I could sit here all night just listing all the reasons I should be stressed out and some of the reasons that usually get to me the most. My “to do” list is always hanging over my head like a heavy limb after a bad wind storm. On most days I manage to pretend it doesn’t bother me and live by my heart, but then there are those days when I let the guilt creep in. Why do we beat ourselves up because we cannot do the impossible, which is cram 149.5 hours of projects and chores into a 24 hour day? I’ve even daydreamed about being someone that never needed sleep. That way I could whiz bang around the house while the children slept, cleaning, paying the bills, balancing the checkbook,catching up on that book I’m reading, finishing all the laundry, grading homework, making meal plans, getting dinner started the night before, laying out the plans for the week, organizing every nook and cranny, sewing,finishing up my NYI CS4 homework and projects, taking a much needed soak in the tub, painting my toenails, exercising, coming up with a plan for world peace, etc. etc.… You get the picture. But, alas, I get tired and am so very overworked anyway. I’m not a robot and I have only limited amounts of energy after a full day with a houseful of children and so many responsibilities it makes my head whirl. I am woman, hear me yawn. **sigh**
And so, I decide to take a break from all the fretting about all that needs to be done and look at my pictures from this last Mother’s Day. The weather was so beautiful that day, it would have been a sin to sit inside, so out to the yard we all went. Some of my children and my nieces decided that our “still very young and muddy” lake needed to be broke in.

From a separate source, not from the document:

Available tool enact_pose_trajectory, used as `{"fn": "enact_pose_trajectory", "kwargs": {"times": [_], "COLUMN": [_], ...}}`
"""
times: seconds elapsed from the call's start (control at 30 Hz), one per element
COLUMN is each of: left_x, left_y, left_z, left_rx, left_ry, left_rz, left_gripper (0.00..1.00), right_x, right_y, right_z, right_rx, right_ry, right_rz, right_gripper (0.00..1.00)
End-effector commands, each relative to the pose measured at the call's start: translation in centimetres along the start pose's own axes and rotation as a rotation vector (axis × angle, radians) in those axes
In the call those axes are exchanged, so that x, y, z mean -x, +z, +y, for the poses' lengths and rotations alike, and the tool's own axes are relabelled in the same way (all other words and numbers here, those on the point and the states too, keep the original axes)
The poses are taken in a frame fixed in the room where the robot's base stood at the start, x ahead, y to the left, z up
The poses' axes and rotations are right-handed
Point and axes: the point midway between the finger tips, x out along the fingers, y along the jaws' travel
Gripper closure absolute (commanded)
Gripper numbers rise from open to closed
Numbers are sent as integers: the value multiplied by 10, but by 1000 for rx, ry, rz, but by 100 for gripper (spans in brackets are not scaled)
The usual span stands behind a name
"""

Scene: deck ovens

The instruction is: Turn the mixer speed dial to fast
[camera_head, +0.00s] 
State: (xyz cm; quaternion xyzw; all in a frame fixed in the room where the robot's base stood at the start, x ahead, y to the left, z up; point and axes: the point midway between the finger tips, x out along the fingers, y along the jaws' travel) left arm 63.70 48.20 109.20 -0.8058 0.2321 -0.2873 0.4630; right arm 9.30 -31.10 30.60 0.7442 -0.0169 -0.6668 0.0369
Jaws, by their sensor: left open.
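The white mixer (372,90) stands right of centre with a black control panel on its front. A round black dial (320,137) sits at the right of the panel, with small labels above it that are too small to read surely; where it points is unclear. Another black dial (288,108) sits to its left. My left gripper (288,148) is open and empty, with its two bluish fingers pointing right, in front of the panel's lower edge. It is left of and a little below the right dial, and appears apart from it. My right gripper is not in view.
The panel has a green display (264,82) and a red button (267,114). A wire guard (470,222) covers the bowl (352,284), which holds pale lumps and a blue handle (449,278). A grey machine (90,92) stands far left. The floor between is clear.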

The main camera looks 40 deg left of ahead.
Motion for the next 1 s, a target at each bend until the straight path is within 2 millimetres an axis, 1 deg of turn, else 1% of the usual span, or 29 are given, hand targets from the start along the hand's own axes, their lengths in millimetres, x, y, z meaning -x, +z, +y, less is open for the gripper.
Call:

Before we knew it, there was a mud fest that brought smiles and squeals of delight to a very messy group of children. I probably enjoyed this mother’s day more than any I can remember.
Shame on you as a parent if you cringe at the idea of allowing this type of wonderful childhood fun for fear of a little dirt behind their ears!

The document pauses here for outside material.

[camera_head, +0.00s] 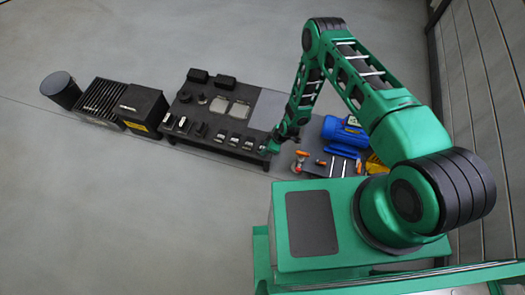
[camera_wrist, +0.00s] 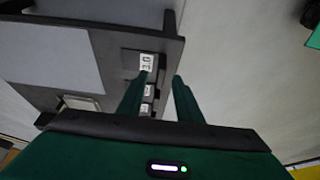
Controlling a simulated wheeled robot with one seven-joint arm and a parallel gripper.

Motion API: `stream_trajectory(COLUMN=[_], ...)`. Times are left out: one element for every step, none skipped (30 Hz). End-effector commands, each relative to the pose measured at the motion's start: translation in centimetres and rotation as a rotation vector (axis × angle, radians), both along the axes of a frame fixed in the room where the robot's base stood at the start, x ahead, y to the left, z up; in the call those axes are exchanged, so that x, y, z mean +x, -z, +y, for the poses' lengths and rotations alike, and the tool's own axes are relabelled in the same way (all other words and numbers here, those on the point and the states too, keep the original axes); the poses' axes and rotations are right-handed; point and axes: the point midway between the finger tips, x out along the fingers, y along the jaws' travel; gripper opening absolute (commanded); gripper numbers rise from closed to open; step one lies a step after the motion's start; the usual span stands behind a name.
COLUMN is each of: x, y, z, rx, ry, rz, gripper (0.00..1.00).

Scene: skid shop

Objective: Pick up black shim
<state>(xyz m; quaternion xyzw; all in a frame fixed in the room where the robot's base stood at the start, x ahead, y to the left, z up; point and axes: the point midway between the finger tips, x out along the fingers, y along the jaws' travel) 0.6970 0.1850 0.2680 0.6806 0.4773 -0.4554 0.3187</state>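Several small dark pieces with white labels, which look like the shims, sit in a row along the front edge of a dark table (camera_head: 188,108). The nearest labelled dark piece (camera_wrist: 131,60) shows in the wrist view, just beyond my left fingertip, with more labelled pieces behind that finger. I cannot tell which piece is the black shim. My gripper (camera_wrist: 160,75) is open, with nothing seen between its green fingers; the gap lies over the table's edge. In the head view my gripper (camera_head: 274,146) is low at the table's right front corner.
A light grey sheet (camera_head: 269,108) covers the table's right end, and dark blocks (camera_head: 197,76) stand at its back. A blue motor (camera_head: 345,133) on another stand is to the right. A black box (camera_head: 139,104) and a dark cylinder (camera_head: 61,90) are left. Open floor surrounds them.

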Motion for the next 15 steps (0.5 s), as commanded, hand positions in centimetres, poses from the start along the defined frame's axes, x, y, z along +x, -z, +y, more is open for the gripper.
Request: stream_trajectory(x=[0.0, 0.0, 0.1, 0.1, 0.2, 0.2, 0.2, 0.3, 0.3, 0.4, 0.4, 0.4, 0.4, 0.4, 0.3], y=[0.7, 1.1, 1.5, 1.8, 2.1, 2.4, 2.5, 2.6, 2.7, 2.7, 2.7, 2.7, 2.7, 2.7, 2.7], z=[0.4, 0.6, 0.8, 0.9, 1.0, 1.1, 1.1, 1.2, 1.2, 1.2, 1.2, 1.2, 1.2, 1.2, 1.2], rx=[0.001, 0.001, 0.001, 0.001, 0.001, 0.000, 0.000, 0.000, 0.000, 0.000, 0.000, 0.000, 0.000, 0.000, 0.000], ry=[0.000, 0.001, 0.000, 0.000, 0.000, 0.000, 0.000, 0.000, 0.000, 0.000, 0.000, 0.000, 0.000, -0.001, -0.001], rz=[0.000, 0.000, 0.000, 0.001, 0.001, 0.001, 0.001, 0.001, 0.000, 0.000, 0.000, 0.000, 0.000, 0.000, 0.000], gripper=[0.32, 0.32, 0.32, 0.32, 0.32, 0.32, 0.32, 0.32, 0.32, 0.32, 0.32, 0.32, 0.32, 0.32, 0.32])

Even I held back as long as I could and then decided that I had to at least get in up to the knees. If the muddy water hadn’t still been a bit chilly, I’d have probably taken a swim. The kids made it look so warm and summery, but then kids are still experts at making just about anything look easy and fun.
I look at these pictures and I can smile,and feel relaxed and refreshed just thinking about how sometimes we all just need to “let stuff go” and have some frivolous fun…even it its just a romp in the mud.